PROBLEM:
Reproduce the lines of the material exactly, excluding every image.

DATA EXTRACT:
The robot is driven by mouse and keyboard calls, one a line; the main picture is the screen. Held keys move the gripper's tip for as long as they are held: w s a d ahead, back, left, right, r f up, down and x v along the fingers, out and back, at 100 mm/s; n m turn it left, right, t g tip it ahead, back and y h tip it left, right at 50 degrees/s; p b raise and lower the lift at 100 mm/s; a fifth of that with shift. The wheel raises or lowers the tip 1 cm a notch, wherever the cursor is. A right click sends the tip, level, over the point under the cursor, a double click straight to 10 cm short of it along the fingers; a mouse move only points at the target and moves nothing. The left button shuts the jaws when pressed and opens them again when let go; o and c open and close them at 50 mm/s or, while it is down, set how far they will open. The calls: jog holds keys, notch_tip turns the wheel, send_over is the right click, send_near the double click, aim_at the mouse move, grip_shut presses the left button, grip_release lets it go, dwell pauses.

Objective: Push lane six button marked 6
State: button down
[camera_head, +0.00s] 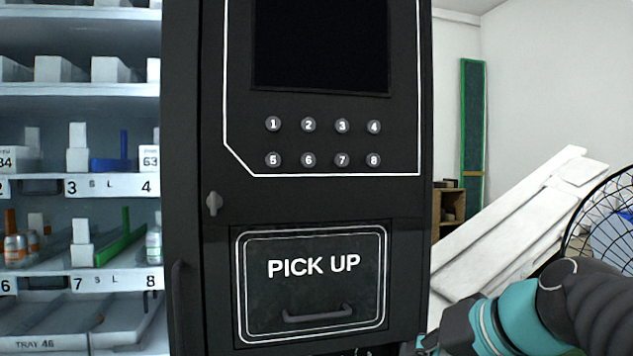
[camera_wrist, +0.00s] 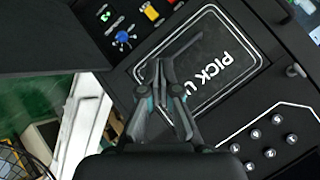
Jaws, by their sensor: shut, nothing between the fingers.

ANSWER TO THIS EXERCISE:
The robot is driven by mouse and keyboard calls, one a line; the main picture is the screen. Held keys move the gripper's tip for as long as they are held: w s a d ahead, back, left, right, r f up, down and x v along the fingers, out and back, at 100 mm/s; n m turn it left, right, t g tip it ahead, back and y h tip it left, right at 50 degrees/s; p b raise and lower the lift at 100 mm/s; a fifth of that with shift. The wheel raises or lowers the tip 1 cm a notch, wherever the cursor is. A right click sends the tip, level, over the point under the cursor, a double click straight to 10 cm short of it along the fingers; a mouse move only points at the target and moves nothing. The left button shuts the jaws when pressed and opens them again when let go; o and c open and close them at 50 mm/s or, while it is down, set how far they will open. The calls: jog holds keys, notch_tip turns the wheel, send_over is the right click, send_near the double click, aim_at the mouse move, grip_shut presses the left button, grip_release lets it go, dwell pauses.

Objective: Push lane six button marked 6
State: button down
[camera_head, +0.00s] 
[camera_wrist, +0.00s] 
Jaws, by their sensor: shut, nothing between the fingers.

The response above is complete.